The Columbia River Bar, where the river’s currents collide with the swells of the Pacific Ocean, make for one of the most dangerous bar crossings in the world.  The underwater ocean currents can build sandbars 5 to 10 feet high and swells in the winter can climb as high as 40 feet.  This stretch of water has been labeled the “Graveyard of the Pacific”, having claimed over 2000 vessels and 700 lives.  It can appear serenely majestic and in the blink of an eye can move to wild and turbulent.  Because of this treacherous passage, the need for an elite force of professional mariners to guide vessels was realized – enter the Columbia Bar Pilot.  It is now a requirement to employ a Columbia River Bar Pilot to guide your vessel through this 17-mile danger zone.  The most dangerous part of their job, we have learned, is the boarding of and departure from the vessels, often done by helicopter or special pilot boats.  You can watch a video of their daily challenges here.

Astoria-Megler Bridge, compliments of Wikipedia

A unique truss bridge spans the Columbia River between Astoria, Oregon and Point Ellice near Megler, Washington, aptly named the Astoria-Megler Bridge.  Her length of 4.1 miles is mighty impressive and she is built to withstand wind gusts of 150 mph, which should tell you a little about the weather patterns here.

Another lofty landmark that begs to be seen, well, actually, it doesn’t have to as it is the highest point in Astoria, is the Astoria Column.  Built in 1926 and sitting 600 feet above sea level on Coxcomb Hill, this 125 foot beacon provides views of the Columbia River, Pacific Ocean, Cascade Range and Saddle Mountain, which we hiked the other day.  You can capture all these views just standing at her base but to really soak it up, be brave and get movin’ up that spiral staircase (all 164 steps) to the observation deck – wow!

Astoria Column in all her glory!

The interesting detailing on the outside of the column rivals the views from the top, depicting key events that shaped the history of this area; i.e. fur trading, Chinook and Clatsop Indians, Lewis and Clark Expedition, to name a few.  The State Seal of Oregon prominently crowns the top.  Side note for you history buffs:  one of Terry’s must-reads on Lewis and Clark’s expedition is Undaunted Courageby Stephen Ambrose.

We have read there are three brewpubs in town, Rogue Ales Public House, Fort George Brewery and Public House, and The Wet Dog Cafe, which we passed on our walk along the riverfront.  Don’t know if we will get to any of these (believe I have just heard a collective gasp from our RV friends John and Janie of Flamingo on a Stick! :)) but these sound very enticing.
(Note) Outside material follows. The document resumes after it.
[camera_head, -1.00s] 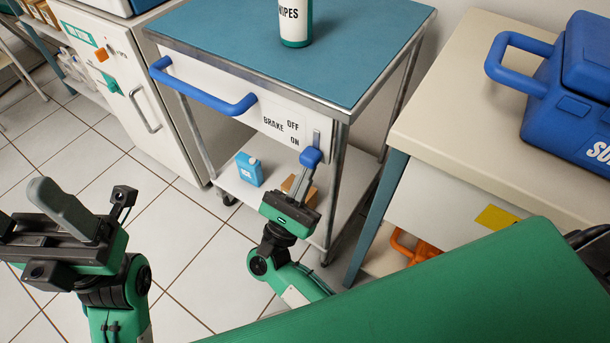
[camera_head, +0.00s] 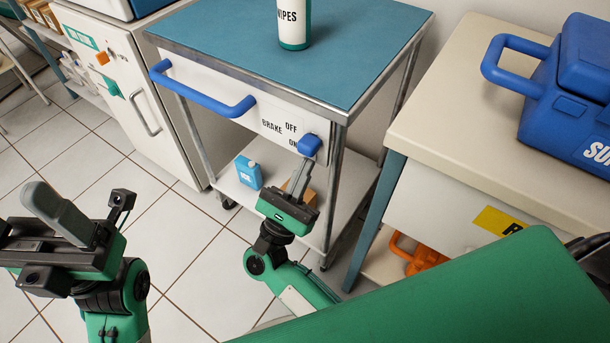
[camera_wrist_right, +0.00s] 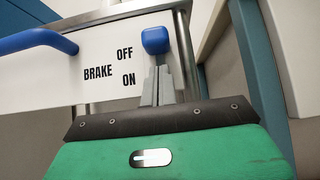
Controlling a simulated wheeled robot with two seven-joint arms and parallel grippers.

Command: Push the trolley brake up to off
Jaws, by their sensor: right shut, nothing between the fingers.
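The blue brake knob (camera_head: 309,145) sits on the white front panel of the trolley (camera_head: 200,82), right of the BRAKE, OFF and ON lettering. In the wrist view the knob (camera_wrist_right: 155,40) appears level with or slightly above the word OFF (camera_wrist_right: 125,54). My right gripper (camera_head: 304,164) is shut and empty, with its fingertips directly under the knob. The tips look to be touching its underside, and they also show in the wrist view (camera_wrist_right: 157,72). My left gripper (camera_head: 35,195) is at the far left, away from the trolley, and its jaw opening is unclear.
A blue handle (camera_head: 205,95) runs across the panel left of the lettering. A wipes tub (camera_head: 292,22) stands on the trolley top. A cream bench (camera_head: 455,120) stands close on the right.
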Sampling the local fare is a must when you are in a new city, isn’t it, even if it means veering from the healthy food groups once in a while (see how easy it was for me to justify this).  The Bowpicker, an old fishing vessel, has been serving up fish and chips, fresh tuna style, for the past 12 years.  Some of the locals say this is the best seafood in town.  A little sampling didn’t hurt but is not something I would recommend on a regular basis, and yes, it was worth breaking the diet.

Bowpicker ~ a local delight

Of course, a trip to a new destination for us would not be complete without a visit to a farmers’ market and Sunday is the day.   The Astoria Sunday Market looks like a happenin’ place so that’s where you will find us this weekend, in the city where the Columbia River meets the Pacific.